Position Statement: Open-source Hardware (and supporting EDA) is a key towards more efficient innovation, where no engineering effort is wasted on developing base mundane technology layers and where resources are spent towards developing technological breakthroughs. Pushing the concept of re-use beyond the traditional IP model, it enables global democracy of silicon and knowledge sharing, enabling security, 24/7 bug fixes, customization opportunities and training opportunity all over the world.

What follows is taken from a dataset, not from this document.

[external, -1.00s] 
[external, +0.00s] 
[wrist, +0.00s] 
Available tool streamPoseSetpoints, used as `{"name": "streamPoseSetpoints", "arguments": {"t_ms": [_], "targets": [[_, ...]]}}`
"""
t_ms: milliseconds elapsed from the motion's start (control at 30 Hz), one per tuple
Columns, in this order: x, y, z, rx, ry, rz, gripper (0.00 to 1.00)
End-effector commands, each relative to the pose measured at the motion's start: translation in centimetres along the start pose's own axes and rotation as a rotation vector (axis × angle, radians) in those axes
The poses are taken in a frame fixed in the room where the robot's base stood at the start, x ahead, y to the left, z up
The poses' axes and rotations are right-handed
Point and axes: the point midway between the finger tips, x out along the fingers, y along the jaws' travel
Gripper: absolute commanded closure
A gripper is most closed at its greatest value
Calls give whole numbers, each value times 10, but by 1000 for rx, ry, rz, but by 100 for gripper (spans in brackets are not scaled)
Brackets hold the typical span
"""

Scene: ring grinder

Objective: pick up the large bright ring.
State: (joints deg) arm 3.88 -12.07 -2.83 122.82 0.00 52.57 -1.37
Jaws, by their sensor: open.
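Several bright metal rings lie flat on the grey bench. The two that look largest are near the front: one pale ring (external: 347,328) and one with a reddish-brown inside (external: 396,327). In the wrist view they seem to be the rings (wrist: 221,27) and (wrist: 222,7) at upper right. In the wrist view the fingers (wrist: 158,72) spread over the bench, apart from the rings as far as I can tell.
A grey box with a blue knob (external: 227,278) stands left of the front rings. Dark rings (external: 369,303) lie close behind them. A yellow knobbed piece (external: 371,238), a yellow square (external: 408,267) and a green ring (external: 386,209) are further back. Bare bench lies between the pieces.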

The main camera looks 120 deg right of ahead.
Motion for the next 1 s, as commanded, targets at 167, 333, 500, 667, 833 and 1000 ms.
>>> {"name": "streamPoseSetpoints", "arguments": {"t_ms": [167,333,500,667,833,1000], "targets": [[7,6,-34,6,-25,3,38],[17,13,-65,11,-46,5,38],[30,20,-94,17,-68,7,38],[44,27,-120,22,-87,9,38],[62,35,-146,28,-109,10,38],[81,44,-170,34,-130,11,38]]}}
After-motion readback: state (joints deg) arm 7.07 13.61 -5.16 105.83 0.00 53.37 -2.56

Krste Asanović, Professor EECS, University of California, Berkeley / Chief Architect and Co-Founder, SiFive, USA
Bio: Krste Asanović is a Professor in the EECS Department at the University of California, Berkeley. He received a PhD in Computer Science from UC Berkeley in 1998 then joined the faculty at MIT, receiving tenure in 2005. He returned to join the faculty at Berkeley in 2007, where he co-founded the Berkeley Parallel Computing Laboratory (“Par Lab”), led the ASPIRE Lab, and co-led the ADEPT Lab. His main research areas are computer architecture, VLSI design, parallel programming and operating system design. He is currently Co-Director of the new Berkeley SLICE Lab (SpeciaLIzed Computing Ecosystems) and is also an Associate Director at the Berkeley Wireless Research Center. He leads the free RISC-V ISA project at Berkeley, is Chairman of the RISC-V Foundation, and is Chief Architect and co-founder of SiFive Inc. He is an ACM Fellow and an IEEE Fellow.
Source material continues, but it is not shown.